Every line in the listing below from the one with "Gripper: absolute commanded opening" through the one with "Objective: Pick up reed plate" is to be reproduced exactly, both ends included; leave out the rest.

+---+

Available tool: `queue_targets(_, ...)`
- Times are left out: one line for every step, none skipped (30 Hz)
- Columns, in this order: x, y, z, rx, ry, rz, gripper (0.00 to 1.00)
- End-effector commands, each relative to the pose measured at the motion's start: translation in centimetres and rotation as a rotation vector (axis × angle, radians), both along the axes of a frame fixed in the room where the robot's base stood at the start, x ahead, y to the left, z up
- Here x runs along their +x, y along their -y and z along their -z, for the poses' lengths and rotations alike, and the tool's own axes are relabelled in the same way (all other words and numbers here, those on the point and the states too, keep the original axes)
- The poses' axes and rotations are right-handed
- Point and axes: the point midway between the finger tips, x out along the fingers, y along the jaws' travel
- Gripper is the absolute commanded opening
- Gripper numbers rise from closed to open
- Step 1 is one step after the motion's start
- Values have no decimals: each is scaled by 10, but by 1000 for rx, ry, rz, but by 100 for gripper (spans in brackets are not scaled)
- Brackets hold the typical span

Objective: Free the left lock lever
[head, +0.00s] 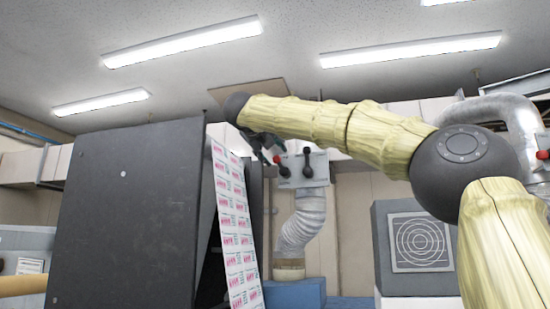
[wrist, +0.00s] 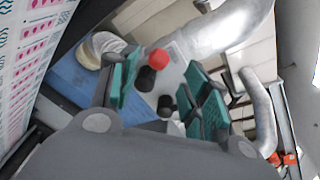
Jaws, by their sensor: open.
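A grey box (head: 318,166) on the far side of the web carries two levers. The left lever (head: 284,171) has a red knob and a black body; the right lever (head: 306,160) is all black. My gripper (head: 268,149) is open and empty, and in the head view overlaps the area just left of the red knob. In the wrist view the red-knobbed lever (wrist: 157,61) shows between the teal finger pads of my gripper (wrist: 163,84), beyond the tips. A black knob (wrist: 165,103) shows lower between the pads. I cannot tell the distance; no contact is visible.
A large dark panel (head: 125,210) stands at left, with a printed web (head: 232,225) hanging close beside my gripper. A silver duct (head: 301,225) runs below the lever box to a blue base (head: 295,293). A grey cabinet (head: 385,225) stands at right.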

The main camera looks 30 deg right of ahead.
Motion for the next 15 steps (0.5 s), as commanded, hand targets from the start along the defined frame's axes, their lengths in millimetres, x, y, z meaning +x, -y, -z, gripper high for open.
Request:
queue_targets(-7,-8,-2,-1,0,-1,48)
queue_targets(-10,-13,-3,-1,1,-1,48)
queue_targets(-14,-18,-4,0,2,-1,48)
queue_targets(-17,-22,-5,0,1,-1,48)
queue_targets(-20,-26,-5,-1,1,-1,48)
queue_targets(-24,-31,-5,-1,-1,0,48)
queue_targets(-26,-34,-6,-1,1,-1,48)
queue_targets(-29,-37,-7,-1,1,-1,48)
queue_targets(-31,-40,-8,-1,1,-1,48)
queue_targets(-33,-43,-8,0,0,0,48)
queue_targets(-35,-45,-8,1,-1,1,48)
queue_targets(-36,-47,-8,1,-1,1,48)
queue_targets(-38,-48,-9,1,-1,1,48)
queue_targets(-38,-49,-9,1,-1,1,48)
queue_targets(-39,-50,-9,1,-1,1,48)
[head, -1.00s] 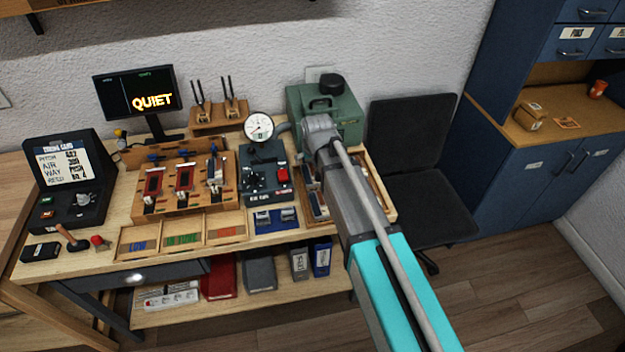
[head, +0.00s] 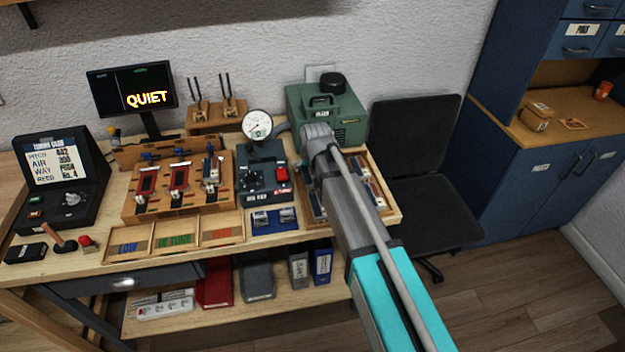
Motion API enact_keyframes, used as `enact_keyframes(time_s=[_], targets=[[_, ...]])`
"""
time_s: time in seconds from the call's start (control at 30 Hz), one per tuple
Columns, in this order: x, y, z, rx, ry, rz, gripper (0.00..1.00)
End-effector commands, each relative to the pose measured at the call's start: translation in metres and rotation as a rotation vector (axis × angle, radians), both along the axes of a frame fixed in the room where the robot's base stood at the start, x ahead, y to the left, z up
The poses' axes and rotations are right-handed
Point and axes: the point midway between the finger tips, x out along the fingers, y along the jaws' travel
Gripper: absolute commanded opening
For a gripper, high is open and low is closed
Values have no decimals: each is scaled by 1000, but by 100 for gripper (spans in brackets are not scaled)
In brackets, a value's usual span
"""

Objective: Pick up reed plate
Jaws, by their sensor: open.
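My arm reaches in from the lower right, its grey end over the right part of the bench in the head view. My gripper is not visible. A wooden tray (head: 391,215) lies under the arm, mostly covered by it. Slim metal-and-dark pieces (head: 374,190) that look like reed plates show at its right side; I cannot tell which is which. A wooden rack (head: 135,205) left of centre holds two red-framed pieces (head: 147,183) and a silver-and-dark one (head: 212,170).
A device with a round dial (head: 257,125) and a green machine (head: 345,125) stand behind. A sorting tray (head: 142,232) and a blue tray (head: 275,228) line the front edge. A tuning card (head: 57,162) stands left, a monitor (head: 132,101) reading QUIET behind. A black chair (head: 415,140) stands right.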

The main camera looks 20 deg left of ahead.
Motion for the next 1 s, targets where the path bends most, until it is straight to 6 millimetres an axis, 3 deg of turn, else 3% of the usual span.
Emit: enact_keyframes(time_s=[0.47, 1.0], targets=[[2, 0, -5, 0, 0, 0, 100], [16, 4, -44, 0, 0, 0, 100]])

+---+

### Solution to this task
Gripper: absolute commanded opening
For a gripper, high is open and low is closed
Values have no decimals: each is scaled by 1000, but by 100 for gripper (spans in brackets are not scaled)
In brackets, a value's usual span
"""

Objective: Pick up reed plate

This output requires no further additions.